Variables with inclusion probability above the dashed line remain active in most bootstrap fits. Robust signals include moral neutralization (99%), obsessive passion (97%), past activism (96%), education num (96%), identity fusion (95%), ingroup superiority (87%), anger (73%), age (69%), collective relative deprivation (69%), commitment passion (67%), perceived discrimination (66%).

Effect sizes from the final logistic refit

To translate the sparse LASSO solution into interpretable quantities, violent intent scores above the floor category are treated as an “elevated” outcome. The selected predictors are median-imputed, standardised to one standard deviation, and refit with a plain logistic regression so that each coefficient reflects a 1 SD shift in its source variable.

Code
if (length(selected_terms) == 0) {
  stop('No predictors met the stability threshold; rerun the model-building stage.')
}

effect_df <- criminal_df %>%
  mutate(
    violent_intent_event = factor(
      if_else(violent_intent > 1, 'Elevated intent', 'Baseline intent'),
      levels = c('Baseline intent', 'Elevated intent')
    )
  ) %>%
  select(violent_intent_event, all_of(selected_terms))

effect_recipe <- recipe(violent_intent_event ~ ., data = effect_df) %>%
  step_impute_median(all_predictors()) %>%
  step_normalize(all_predictors())

effect_prep <- prep(effect_recipe)
effect_data <- bake(effect_prep, new_data = NULL)

glm_fit <- glm(
  violent_intent_event ~ .,
  data = effect_data,
  family = binomial(),
  control = list(maxit = 50)
)

tidy_or <- tidy(glm_fit, exponentiate = TRUE, conf.int = TRUE) %>%
  filter(term != '(Intercept)') %>%
  transmute(
    term_raw = term,
    term_label = str_replace_all(term, '_', ' '),
    odds_ratio = estimate,
    or_low = conf.low,
    or_high = conf.high,
    p_value = p.value
  )

ame_tbl <- marginaleffects::avg_slopes(
  glm_fit,
  variables = selected_terms,
  type = 'response'
) %>%
  mutate(
    term_raw = term,
    ame_pp = estimate * 100,
    ame_low = conf.low * 100,
    ame_high = conf.high * 100
  ) %>%
  select(term_raw, ame_pp, ame_low, ame_high)
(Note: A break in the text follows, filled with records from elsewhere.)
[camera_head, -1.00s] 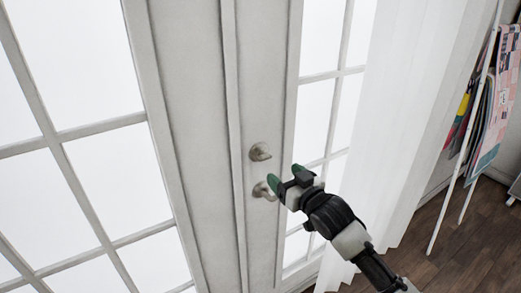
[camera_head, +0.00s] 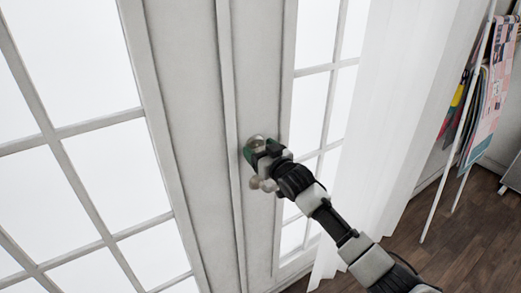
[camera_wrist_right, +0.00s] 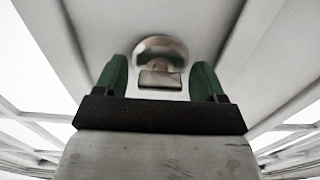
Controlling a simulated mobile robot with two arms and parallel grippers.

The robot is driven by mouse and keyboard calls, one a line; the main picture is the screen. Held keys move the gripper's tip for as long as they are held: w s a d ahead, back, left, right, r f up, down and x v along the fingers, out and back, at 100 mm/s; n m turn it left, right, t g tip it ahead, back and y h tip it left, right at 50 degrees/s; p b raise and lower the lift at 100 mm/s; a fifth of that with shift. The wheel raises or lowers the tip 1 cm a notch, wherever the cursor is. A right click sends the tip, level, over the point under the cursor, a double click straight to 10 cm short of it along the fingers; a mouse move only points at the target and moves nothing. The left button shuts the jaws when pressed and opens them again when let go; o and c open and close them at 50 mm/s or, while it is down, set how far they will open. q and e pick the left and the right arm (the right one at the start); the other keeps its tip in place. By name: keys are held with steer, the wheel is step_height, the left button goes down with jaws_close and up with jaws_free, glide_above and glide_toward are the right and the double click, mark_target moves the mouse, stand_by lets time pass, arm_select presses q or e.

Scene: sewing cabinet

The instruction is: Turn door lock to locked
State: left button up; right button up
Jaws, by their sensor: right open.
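The door lock (camera_wrist_right: 160,55) is a round metal plate with a small turn piece, seen in the right wrist view between the two green fingers. The turn piece (camera_wrist_right: 160,79) looks wider than tall there. My right gripper (camera_wrist_right: 161,82) is open, with one finger on each side of the turn piece; I cannot tell whether either finger touches it. In the head view my right gripper (camera_head: 259,153) is at the upper fitting on the white door (camera_head: 190,110) and hides most of it. The lower door handle (camera_head: 264,184) shows partly below the gripper. My left gripper is not in view.
Glass panes (camera_head: 100,180) in white frames flank the door's middle stile. A white curtain (camera_head: 385,110) hangs to the right. A white rack with colourful sheets (camera_head: 487,100) stands on the wood floor (camera_head: 460,230) at far right.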

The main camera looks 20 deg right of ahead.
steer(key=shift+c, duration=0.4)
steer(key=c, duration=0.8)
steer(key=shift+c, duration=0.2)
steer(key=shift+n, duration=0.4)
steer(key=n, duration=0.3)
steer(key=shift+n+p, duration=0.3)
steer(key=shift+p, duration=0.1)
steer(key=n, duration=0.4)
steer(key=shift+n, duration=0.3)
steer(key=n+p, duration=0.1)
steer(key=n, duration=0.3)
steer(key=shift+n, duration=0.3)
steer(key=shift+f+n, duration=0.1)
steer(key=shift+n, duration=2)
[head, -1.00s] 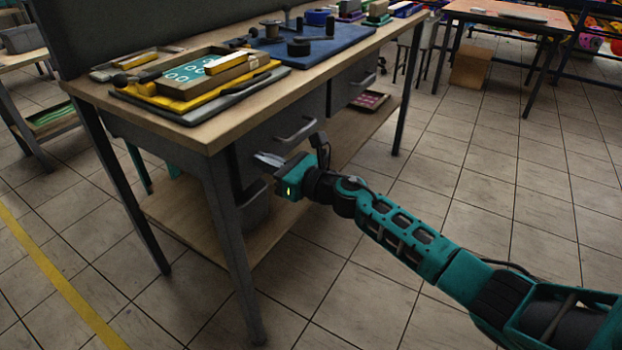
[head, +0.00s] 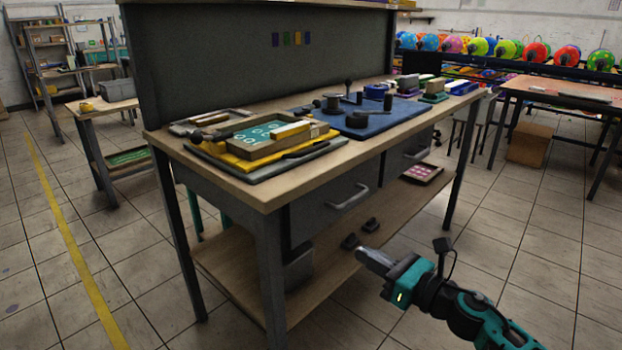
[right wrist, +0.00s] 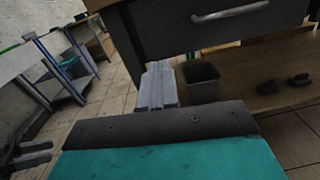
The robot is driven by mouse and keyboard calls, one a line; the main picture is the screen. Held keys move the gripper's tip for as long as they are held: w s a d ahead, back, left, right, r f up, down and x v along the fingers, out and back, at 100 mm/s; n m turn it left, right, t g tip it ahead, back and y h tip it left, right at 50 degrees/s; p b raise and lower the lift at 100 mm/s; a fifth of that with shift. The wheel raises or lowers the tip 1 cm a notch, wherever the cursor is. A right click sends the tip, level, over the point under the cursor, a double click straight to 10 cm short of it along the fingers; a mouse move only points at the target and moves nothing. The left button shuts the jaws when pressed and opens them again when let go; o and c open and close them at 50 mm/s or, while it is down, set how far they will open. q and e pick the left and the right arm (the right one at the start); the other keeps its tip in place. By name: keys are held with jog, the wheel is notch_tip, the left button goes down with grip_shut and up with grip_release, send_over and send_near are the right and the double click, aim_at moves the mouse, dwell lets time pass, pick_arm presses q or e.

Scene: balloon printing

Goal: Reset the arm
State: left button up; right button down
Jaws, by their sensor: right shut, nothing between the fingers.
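My right gripper (head: 374,259) is shut and empty. It is in front of the workbench, lower than the tabletop and beside the lower shelf, in the head view. In the right wrist view its closed fingers (right wrist: 157,88) point toward the space under the bench's drawer. The teal right arm (head: 480,315) comes in from the lower right. My left gripper is not in the head view.
The workbench (head: 262,190) carries a yellow printing tray (head: 245,161) and a blue mat (head: 350,122). Its drawer handle (head: 350,197) is near my gripper. A dark bin (right wrist: 200,82) stands beneath. Tiled floor (head: 520,260) is clear to the right.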

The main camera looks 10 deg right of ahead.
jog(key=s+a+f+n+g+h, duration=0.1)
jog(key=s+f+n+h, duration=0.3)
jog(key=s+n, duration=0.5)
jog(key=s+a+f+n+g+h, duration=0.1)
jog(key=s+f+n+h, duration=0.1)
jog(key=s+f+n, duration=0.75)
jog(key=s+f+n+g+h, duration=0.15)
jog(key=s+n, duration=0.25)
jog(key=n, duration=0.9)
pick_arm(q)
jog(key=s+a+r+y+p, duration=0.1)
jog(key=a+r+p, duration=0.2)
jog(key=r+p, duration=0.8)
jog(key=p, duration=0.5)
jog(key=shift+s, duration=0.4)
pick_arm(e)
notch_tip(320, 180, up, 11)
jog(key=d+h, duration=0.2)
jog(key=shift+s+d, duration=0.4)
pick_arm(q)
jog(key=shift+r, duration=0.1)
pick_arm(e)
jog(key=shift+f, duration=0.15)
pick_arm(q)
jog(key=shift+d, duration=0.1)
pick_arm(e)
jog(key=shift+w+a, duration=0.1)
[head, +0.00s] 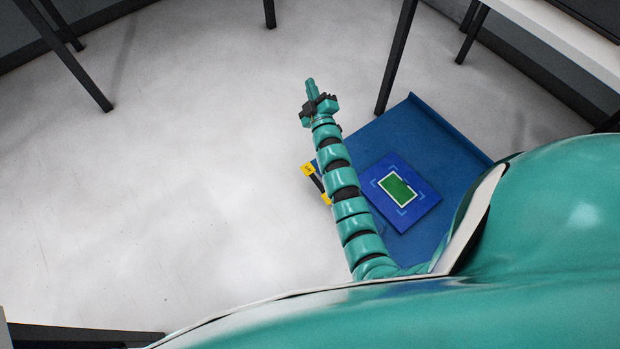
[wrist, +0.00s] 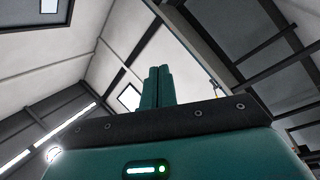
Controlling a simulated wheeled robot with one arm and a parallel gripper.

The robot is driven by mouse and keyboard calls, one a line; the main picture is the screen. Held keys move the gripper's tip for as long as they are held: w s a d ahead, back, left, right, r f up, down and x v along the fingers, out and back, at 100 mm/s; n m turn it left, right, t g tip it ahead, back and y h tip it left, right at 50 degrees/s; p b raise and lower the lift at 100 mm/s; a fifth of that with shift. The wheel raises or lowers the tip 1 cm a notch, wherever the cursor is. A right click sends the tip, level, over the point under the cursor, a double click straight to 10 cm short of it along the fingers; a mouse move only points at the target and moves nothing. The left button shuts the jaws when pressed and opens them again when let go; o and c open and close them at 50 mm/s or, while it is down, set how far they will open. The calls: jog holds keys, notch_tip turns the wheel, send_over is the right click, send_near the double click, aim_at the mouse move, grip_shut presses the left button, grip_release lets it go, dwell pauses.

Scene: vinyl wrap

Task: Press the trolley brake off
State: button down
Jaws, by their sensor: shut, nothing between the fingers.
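A blue trolley (head: 440,140) with a flat deck stands on the floor at the right of the head view. At its left edge is a part with yellow ends and a dark middle (head: 316,183), partly behind my arm; it may be the brake, but its setting cannot be told. My gripper (head: 310,82) is shut and empty, beyond the trolley's upper left corner and apart from the yellow part. In the wrist view its closed fingers (wrist: 157,87) point up towards the ceiling.
A blue panel with a green rectangle (head: 397,188) lies on the trolley deck. Dark table legs (head: 396,60) stand close to the trolley's far side, with a white tabletop (head: 560,35) at upper right. The grey floor (head: 180,180) to the left is clear.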

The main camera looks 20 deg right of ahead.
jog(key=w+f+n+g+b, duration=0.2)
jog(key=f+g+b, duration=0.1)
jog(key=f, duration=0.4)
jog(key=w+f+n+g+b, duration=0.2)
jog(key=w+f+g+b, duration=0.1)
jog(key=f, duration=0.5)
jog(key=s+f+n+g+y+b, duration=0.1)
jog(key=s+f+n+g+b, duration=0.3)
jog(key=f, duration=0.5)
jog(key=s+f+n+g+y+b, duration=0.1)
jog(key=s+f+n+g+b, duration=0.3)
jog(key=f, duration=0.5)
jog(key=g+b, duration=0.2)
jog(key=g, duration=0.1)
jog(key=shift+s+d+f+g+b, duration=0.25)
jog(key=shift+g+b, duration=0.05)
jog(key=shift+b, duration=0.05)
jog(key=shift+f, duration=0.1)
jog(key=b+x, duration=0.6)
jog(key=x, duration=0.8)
effect_summary <- tidy_or %>%
  left_join(ame_tbl, by = 'term_raw') %>%
  mutate(term_label = fct_reorder(term_label, odds_ratio))

prediction_df <- effect_data %>%
  mutate(
    .pred = predict(glm_fit, type = 'response'),
    truth = violent_intent_event
  )

roc_tbl <- yardstick::roc_curve(prediction_df, truth, .pred, event_level = 'second')
roc_auc_value <- yardstick::roc_auc(prediction_df, truth, .pred, event_level = 'second')$.estimate
brier_value <- prediction_df %>%
  mutate(truth_num = as.numeric(truth == 'Elevated intent')) %>%
  summarise(brier = mean((truth_num - .pred)^2)) %>%
  pull(brier)

calibration_df <- prediction_df %>%
  mutate(bin = ntile(.pred, 6)) %>%
  group_by(bin) %>%
  summarise(
    mean_pred = mean(.pred),
    emp_rate = mean(truth == 'Elevated intent'),
    .groups = 'drop'
  )

n_total <- nrow(effect_data)
n_positive <- sum(effect_data$violent_intent_event == 'Elevated intent')
event_rate <- n_positive / n_total

top_risk <- effect_summary %>% arrange(desc(odds_ratio)) %>% slice_head(n = 1)
top_protective <- effect_summary %>% arrange(odds_ratio) %>% slice_head(n = 1)
top_ame <- effect_summary %>% arrange(desc(ame_pp)) %>% slice_head(n = 1)
strongest_drop <- effect_summary %>% arrange(ame_pp) %>% slice_head(n = 1)

top_risk_label <- as.character(top_risk$term_label)
top_risk_or <- top_risk$odds_ratio

top_protective_label <- as.character(top_protective$term_label)
top_protective_or <- top_protective$odds_ratio

top_ame_label <- as.character(top_ame$term_label)
top_ame_value <- top_ame$ame_pp

strongest_drop_label <- as.character(strongest_drop$term_label)
strongest_drop_value <- strongest_drop$ame_pp

8 of 80 detainees (10.0%) exhibit elevated violent intent, so the odds ratios still carry considerable uncertainty despite the simplified refit.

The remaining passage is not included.